Exercise instructions - Copy nothing but the lines below running from the line containing "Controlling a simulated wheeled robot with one" through the line containing "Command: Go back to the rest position", both end lines included.

-- START OF Excerpted records --

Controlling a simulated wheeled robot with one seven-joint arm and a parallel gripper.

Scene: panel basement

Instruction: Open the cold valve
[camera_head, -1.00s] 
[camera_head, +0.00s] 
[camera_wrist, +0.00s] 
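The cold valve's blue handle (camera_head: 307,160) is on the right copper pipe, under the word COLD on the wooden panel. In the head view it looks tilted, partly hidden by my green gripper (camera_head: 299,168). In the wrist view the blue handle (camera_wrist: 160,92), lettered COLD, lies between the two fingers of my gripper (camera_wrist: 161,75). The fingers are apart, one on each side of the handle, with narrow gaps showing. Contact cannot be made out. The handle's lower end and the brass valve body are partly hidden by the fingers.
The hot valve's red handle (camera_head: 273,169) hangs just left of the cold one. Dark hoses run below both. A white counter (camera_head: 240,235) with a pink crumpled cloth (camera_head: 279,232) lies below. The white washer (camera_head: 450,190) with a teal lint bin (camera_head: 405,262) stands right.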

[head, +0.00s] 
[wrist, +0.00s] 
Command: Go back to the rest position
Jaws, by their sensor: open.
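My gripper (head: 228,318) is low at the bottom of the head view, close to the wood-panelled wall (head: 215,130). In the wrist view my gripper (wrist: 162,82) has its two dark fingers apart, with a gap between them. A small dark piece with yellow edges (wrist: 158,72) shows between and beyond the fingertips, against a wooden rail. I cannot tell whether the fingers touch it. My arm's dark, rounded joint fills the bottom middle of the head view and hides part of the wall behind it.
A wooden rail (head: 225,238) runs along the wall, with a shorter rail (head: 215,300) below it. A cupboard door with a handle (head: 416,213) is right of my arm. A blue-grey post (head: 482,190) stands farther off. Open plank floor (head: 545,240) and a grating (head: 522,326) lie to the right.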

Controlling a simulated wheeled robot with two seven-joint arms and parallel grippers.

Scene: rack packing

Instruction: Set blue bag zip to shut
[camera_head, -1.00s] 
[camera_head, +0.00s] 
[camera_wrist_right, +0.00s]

-- END OF Excerpted records --
-- START OF Excerpted records --

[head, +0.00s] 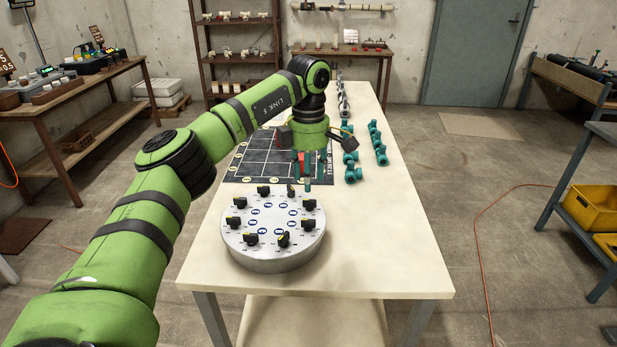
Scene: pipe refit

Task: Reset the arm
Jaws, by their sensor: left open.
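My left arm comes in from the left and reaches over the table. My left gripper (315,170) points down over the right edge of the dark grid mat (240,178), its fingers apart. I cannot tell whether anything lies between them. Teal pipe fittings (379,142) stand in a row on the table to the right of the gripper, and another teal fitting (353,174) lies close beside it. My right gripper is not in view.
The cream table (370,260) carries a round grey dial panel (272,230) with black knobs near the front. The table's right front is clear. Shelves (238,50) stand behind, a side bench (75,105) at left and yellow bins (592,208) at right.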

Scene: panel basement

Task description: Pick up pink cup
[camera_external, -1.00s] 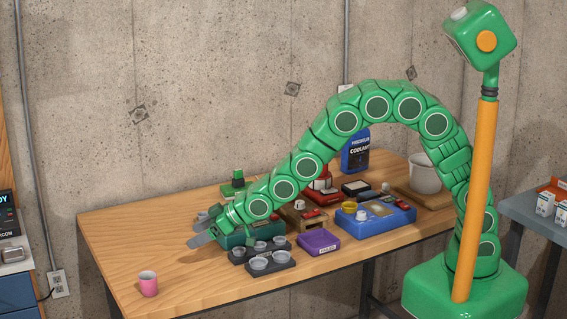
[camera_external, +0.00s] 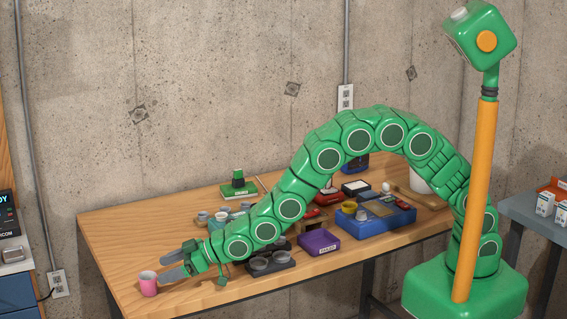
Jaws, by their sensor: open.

-- END OF Excerpted records --

Task solution -
Controlling a simulated wheeled robot with one seven-joint arm and a parallel gripper.

Scene: panel basement

Instruction: Open the cold valve
[camera_head, -1.00s] 
[camera_head, +0.00s] 
[camera_wrist, +0.00s] 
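The cold valve's blue handle (camera_head: 307,160) is on the right copper pipe, under the word COLD on the wooden panel. In the head view it looks tilted, partly hidden by my green gripper (camera_head: 299,168). In the wrist view the blue handle (camera_wrist: 160,92), lettered COLD, lies between the two fingers of my gripper (camera_wrist: 161,75). The fingers are apart, one on each side of the handle, with narrow gaps showing. Contact cannot be made out. The handle's lower end and the brass valve body are partly hidden by the fingers.
The hot valve's red handle (camera_head: 273,169) hangs just left of the cold one. Dark hoses run below both. A white counter (camera_head: 240,235) with a pink crumpled cloth (camera_head: 279,232) lies below. The white washer (camera_head: 450,190) with a teal lint bin (camera_head: 405,262) stands right.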

[head, +0.00s] 
[wrist, +0.00s] 
Command: Go back to the rest position

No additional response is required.